Perbedaan dengan akad mudharabah, dalam fatwa DSN NO: 07/DSN-MUI/IV/2000 terkait akad mudharabah menunjukkan bahwa pengelola modal (mudharib) diizinkan untuk menjalankan berbagai jenis usaha yang telah disetujui secara bersama dan sesuai dengan prinsip syari’ah.

Bank syariah tidak terlibat dalam manajemen usaha, namun memiliki hak untuk memberikan bimbingan dan melakukan pengawasan. Dalam konteks ini, mudharabah dipahami sebagai bentuk kemitraan antara pemilik modal (shahibul mal) dan pengusaha (mudharib) untuk melakukan usaha bersama, dengan keuntungan dibagi sesuai dengan proporsi yang telah disepakati bersama.

Berdasarkan hal tersebut, bank syariah dan para pelaku ekonomi Islam memiliki pekerjaan rumah yang harus segera diatasi. Pertama adalah bagaimana mengatasi stigma terhadap praktik yang umum digunakan dalam bank syariah, khususnya dengan akad murabahah, yang sering dianggap memiliki kesamaan dengan sistem bunga yang diterapkan dalam bank konvensional.

Mengingat bank syariah dijiwai oleh prinsip-prinsip tolong-menolong kerjasama, dan kebermanfaatan, maka sistem murabahah dalam praktiknya dengan pertimbangan harga pasar perlu direvisi.

Kedua, fokus utama bank syariah sebagai institusi keuangan untuk mencapai kesetaraan kesejahteraan masyarakat seharusnya lebih tertuju untuk menggerakkan sektor keuangan mikro.

Tantangan utamanya bagi bank syariah adalah memberikan peluang kepada seluruh lapisan masyarakat tanpa terkecuali, sehingga masyarakat dapat mengakses modal yang diperlukan untuk meningkatkan taraf hidupnya, atau lebih sederhananya, memperbaiki upaya dalam mendukung pertumbuhan sektor riil.
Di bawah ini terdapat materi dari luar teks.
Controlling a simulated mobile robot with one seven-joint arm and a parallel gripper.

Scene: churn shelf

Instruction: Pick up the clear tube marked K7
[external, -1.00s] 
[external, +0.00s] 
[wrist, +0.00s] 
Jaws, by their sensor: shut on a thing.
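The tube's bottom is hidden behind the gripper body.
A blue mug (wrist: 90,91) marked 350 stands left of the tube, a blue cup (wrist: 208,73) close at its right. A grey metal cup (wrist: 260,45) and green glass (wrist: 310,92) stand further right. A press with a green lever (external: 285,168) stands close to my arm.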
Menurut Laporan Keuangan Syariah tahun 2022, mayoritas pembiayaan masih didominasi oleh sektor konsumsi dengan murabahah sebagai akad teratas yang digunakan.

Jika pembiayaan bisa beralih dari murabahah ke akad kerjasama dan bagi hasil, maka hal ini akan memberikan dampak berlipat ganda (multiple effects).

Usaha yang produktif akan menghasilkan pengembalian keuntungan (return) yang lebih besar untuk bank syariah, menciptakan lapangan kerja, dan akan berdampak positif pada kesejahteraan semua pihak yang terlibat.

Namun, tidak menutup kemungkinan bahwa akad murabahah juga bisa digunakan untuk pembiayaan produktif jika diarahkan pada perolehan barang untuk modal kerja.

Bank syariah harus meningkatkan pembiayaan (lending) kepada nasabah melalui skema kemitraan atau bagi hasil dalam mendukung usaha masyarakat.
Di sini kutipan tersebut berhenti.